Your goal: In the following material, identify every line holding the string "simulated" and return it.

** START OF Material supplied **

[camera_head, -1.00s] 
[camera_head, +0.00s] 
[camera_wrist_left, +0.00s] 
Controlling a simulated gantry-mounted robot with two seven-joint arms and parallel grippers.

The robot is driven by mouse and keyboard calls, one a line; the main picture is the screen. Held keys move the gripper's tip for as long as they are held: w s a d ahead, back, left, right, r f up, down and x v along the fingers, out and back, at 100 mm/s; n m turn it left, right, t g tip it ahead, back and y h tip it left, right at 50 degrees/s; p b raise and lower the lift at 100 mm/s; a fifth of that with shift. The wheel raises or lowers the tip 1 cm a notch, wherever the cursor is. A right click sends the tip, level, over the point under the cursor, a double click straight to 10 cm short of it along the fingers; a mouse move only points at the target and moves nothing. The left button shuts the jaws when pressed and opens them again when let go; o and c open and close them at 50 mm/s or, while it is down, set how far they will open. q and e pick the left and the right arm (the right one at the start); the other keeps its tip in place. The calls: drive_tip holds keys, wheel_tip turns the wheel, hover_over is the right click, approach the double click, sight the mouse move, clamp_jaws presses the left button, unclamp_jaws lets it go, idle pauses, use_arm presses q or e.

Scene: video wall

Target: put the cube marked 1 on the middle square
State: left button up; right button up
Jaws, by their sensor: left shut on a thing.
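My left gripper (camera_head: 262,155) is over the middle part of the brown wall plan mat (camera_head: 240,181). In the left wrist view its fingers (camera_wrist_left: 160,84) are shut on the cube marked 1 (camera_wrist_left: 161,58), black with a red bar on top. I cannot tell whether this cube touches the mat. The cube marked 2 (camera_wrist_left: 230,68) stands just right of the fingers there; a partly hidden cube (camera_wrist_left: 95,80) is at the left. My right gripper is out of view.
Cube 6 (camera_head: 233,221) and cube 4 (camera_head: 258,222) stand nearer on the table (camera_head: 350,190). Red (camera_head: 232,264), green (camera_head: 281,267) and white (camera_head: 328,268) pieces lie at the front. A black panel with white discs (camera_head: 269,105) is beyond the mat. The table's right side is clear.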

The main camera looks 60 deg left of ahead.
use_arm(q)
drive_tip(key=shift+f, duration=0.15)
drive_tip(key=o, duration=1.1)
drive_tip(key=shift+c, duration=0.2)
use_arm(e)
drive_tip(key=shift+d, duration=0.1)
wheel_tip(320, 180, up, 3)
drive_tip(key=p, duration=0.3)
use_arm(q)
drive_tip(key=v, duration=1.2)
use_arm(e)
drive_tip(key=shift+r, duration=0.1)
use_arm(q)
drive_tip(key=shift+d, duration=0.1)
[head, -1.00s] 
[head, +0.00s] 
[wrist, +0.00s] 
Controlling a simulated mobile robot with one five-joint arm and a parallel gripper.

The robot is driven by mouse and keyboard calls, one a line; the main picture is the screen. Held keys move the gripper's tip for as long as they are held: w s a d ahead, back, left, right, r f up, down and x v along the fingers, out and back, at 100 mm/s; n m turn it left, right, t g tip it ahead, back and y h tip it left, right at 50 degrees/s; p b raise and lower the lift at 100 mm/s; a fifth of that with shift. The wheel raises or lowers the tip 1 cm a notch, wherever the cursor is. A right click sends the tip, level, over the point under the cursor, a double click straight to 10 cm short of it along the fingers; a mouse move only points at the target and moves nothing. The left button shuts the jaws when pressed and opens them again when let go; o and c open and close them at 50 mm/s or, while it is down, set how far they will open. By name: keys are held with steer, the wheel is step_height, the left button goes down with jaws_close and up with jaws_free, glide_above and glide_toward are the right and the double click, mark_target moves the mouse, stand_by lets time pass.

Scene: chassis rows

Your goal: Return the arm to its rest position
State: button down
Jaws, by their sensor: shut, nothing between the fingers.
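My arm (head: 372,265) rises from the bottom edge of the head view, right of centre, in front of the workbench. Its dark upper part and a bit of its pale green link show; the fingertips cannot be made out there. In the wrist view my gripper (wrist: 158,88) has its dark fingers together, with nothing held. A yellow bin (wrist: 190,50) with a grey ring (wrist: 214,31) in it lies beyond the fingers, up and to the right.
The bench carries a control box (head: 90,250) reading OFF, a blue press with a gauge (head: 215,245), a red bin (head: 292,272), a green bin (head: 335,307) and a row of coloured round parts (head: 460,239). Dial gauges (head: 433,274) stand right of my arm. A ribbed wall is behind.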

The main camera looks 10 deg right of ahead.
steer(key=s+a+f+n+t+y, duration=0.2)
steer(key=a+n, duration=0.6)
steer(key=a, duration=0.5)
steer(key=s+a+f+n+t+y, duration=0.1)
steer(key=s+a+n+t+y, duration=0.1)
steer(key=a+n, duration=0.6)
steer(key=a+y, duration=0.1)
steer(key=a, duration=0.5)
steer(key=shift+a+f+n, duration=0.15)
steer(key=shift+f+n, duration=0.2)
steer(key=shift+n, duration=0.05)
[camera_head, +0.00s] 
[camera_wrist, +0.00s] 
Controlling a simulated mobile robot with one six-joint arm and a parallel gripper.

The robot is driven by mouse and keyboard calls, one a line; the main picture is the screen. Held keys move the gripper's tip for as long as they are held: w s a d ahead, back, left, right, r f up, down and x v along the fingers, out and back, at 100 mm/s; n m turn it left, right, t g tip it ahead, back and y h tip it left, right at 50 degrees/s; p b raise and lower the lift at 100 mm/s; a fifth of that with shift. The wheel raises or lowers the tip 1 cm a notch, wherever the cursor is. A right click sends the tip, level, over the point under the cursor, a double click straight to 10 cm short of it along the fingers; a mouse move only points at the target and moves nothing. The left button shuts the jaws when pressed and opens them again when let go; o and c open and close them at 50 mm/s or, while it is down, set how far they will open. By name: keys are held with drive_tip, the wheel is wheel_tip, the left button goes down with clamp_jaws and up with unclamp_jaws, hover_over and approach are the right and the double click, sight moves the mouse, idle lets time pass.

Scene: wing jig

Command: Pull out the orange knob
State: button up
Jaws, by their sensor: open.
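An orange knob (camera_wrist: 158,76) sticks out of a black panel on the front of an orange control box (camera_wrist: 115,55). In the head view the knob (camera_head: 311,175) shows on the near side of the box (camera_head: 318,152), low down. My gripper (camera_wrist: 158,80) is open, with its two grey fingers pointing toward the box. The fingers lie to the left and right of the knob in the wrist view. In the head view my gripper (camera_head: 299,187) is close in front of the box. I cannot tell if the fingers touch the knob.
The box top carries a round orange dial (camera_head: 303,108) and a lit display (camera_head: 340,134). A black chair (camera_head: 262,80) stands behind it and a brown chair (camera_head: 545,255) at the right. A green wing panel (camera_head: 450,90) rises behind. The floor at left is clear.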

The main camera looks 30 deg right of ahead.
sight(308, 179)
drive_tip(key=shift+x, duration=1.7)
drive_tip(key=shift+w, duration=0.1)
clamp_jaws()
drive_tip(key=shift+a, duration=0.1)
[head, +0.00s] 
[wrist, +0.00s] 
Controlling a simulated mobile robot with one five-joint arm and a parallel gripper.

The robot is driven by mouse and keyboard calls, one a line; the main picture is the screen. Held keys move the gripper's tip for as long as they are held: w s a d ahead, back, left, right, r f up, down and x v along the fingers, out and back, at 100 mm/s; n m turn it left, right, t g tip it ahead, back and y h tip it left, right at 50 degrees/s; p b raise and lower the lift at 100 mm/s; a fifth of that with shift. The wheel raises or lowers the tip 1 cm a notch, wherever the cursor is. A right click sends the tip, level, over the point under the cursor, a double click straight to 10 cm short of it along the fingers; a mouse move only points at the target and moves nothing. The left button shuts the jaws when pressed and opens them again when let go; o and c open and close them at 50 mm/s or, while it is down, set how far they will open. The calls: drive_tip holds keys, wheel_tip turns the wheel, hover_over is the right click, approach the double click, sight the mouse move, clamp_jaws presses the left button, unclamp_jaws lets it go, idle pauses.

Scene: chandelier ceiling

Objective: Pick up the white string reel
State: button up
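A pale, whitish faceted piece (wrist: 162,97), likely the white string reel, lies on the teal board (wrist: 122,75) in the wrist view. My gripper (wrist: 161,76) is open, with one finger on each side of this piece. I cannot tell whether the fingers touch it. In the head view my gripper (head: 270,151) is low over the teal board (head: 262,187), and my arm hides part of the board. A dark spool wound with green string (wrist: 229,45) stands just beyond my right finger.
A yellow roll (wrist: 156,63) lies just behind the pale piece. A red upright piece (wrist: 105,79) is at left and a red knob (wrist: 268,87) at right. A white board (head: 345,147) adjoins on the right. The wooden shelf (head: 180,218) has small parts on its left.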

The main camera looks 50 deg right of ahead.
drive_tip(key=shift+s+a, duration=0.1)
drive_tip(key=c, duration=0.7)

** END OF Material supplied **

Output:
Controlling a simulated gantry-mounted robot with two seven-joint arms and parallel grippers.
Controlling a simulated mobile robot with one five-joint arm and a parallel gripper.
Controlling a simulated mobile robot with one six-joint arm and a parallel gripper.
Controlling a simulated mobile robot with one five-joint arm and a parallel gripper.

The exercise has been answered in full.